Same-Day ACH Traffic Meets Expectations
Same-Day ACH Business Payments
January 22, 2018 • Reprints
Growth in the use of same-day ACH is putting it on pace to hit 120 million debit and credit transactions a year, according to new data from NACHA – the Electronic Payments Association.
In 2017, there were 75.1 same-day ACH transactions totaling $87.1 billion, an average $1,161 per payment. December’s 15.2 million transactions represented a 51% increase over November, indicating widespread interest in the payment method, NACHA said.
“Financial institutions, businesses and consumers are reaping the benefits of same-day ACH,” NACHA COO Jane Larimer said. “Same-day ACH is now a reality for payroll, bill payment, business-to-business payments, account transfers and many other applications.”
The vast majority (92%) of same-day ACH debit transactions, which just launched last September, has been consumer bill payments and account-to-account debits; the rest were B2B payments, NACHA reported.
Same-day ACH credit has been available since September 2016; its use spiked 47% in the fourth quarter of 2017, NACHA added.
NACHA said 2018 will likely show even bigger growth due in part to the rollout of phase III of same-day ACH, which is set to take effect on March 16. Starting on that date, same-day ACH credits must be made available to account holders by 5 p.m. local time.
According to a NACHA survey done last November and December and released last week, 82% of financial institutions expect same-day ACH debit volume to grow “at a rapid or steady rate,” and 78% expect same-day ACH credit volume to grow “at a steady rate” over the next six to nine months.
The survey also found that 84% of member financial institutions originating same-day ACH debit said actual volume was the same or higher than anticipated; 90% of financial institutions that receive same-day ACH debits said the same.
The respondents said they haven’t seen an increase in fraud due to same-day ACH.
“Both the results to date and the forward-looking expectations reported in this survey echo NACHA’s long-held position that use of same-day ACH payments will continue to grow at a robust rate,” Larimer said. “Use cases for same-day ACH debits like bill payments and business-to-business payments demonstrate how this additional faster payment method is benefiting consumers and businesses alike.”
Additionally, 95% of the financial institutions surveyed said they have or will meet the same-day ACH requirements for phase III by the end of January 2018.
The advent of phase III in March may not be the last chapter in same-day ACH, however.
NACHA is soliciting comments on new proposals to add a third same-day ACH processing window, provide faster funds availability to receivers of same-day and non-same-day ACH credits, as well as raise the per-transaction dollar limit on same-day transactions to $100,000. The group is also exploring interest in ACH processing on weekends and holidays.

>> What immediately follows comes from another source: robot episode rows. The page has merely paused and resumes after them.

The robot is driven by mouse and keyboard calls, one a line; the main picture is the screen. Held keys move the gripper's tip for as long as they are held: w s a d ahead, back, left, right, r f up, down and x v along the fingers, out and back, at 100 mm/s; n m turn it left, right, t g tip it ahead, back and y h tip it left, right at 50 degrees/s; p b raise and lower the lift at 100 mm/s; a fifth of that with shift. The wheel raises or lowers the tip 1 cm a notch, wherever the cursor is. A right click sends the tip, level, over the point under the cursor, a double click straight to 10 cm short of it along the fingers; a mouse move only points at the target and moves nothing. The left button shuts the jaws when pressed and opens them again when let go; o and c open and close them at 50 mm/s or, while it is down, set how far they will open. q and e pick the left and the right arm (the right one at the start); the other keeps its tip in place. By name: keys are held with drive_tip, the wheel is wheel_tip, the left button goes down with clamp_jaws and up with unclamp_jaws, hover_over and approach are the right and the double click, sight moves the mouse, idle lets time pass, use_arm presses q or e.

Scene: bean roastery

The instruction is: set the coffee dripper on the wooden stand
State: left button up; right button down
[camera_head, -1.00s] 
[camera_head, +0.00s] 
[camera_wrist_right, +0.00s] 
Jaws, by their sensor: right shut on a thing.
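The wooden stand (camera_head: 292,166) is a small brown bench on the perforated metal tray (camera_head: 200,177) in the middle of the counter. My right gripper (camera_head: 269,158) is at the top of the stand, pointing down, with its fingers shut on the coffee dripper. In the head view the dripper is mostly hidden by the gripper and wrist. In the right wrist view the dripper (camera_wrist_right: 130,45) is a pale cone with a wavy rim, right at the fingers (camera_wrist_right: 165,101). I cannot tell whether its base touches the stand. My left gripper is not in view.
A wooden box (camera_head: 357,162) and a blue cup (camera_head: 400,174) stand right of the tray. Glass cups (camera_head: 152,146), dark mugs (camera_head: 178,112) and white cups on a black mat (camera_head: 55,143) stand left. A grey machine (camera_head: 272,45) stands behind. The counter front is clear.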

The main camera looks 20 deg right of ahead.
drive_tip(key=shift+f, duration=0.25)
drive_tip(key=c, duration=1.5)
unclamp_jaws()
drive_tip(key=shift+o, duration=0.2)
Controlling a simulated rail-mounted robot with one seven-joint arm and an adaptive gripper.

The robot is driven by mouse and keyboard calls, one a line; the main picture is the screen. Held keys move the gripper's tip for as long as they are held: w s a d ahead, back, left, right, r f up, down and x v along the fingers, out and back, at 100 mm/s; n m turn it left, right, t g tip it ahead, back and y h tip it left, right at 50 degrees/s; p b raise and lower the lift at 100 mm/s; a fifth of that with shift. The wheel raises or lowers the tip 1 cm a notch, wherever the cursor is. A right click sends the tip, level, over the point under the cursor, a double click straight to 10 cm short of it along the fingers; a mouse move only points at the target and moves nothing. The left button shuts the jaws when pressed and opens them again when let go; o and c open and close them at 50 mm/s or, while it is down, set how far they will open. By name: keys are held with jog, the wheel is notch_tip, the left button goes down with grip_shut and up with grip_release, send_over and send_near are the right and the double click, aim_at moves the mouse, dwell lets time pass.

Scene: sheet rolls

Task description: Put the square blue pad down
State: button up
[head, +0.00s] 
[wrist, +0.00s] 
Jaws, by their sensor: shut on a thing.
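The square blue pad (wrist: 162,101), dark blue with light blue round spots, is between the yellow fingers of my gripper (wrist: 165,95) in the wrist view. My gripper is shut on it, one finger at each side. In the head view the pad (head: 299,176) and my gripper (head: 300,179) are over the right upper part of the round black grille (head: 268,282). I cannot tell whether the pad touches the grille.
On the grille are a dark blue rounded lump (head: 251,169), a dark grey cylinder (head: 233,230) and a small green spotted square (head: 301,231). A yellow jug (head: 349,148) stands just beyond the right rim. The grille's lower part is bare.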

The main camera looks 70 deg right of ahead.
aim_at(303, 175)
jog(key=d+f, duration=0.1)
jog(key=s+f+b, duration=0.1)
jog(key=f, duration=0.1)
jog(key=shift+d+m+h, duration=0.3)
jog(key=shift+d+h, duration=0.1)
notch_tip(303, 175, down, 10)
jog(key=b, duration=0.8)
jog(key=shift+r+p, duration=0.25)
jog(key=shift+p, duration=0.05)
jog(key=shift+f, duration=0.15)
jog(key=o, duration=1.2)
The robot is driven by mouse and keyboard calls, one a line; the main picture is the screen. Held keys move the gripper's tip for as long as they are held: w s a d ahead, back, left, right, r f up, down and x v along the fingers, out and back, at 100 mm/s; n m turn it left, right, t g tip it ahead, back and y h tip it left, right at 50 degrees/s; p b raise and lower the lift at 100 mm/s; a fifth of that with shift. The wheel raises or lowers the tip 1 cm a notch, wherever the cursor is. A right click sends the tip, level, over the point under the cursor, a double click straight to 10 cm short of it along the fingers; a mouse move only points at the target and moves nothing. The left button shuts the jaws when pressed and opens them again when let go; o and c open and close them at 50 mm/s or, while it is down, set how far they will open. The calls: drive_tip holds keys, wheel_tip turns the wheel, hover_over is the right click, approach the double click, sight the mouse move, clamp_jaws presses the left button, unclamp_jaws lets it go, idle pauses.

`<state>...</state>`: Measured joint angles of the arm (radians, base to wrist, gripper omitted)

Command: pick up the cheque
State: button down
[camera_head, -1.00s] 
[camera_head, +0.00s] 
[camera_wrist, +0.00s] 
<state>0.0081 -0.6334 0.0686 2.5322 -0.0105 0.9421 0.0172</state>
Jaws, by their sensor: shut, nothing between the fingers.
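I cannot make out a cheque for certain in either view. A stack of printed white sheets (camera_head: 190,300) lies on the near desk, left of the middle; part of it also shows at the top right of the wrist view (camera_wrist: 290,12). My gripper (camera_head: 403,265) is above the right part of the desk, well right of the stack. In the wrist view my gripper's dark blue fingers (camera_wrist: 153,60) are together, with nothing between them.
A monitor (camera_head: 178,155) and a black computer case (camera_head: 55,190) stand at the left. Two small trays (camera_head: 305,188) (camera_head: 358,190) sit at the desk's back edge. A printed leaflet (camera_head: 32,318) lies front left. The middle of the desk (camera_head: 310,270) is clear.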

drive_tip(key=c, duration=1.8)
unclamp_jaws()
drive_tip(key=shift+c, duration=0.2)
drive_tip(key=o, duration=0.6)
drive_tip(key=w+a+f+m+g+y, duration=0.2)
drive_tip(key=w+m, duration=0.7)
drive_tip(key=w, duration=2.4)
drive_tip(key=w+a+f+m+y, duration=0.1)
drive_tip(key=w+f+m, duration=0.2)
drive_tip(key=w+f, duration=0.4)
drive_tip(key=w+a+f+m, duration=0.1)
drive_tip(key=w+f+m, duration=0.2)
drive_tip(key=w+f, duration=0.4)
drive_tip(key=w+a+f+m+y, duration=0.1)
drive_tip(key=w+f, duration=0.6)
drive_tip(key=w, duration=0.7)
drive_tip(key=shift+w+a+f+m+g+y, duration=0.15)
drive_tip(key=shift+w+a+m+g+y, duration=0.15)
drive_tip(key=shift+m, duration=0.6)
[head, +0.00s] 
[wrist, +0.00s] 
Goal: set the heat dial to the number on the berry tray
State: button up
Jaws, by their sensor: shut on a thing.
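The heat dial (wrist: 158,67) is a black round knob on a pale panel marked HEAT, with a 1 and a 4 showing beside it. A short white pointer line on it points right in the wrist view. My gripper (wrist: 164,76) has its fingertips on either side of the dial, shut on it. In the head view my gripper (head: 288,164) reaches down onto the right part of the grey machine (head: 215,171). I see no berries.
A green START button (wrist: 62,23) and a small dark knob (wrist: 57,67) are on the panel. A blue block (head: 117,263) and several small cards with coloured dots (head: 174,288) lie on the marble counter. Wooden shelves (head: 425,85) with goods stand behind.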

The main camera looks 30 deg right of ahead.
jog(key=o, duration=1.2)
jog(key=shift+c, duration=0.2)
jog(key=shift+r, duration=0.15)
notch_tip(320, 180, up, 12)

“Deferred settlement until Mondays (or Tuesdays on three-day weekends) can cause hardships for cases such as consumer payroll payments and bill payments, and accountholders might not have the best information available about their true available balances,” it said.
“Strategically, same-day ACH is a key component of NACHA’s roadmap to move the ACH Network forward for financial institutions and their customers. Feedback from financial institutions and ACH end-users already suggests that many organizations could make greater use of same-day ACH with changes to its features,” the organization noted.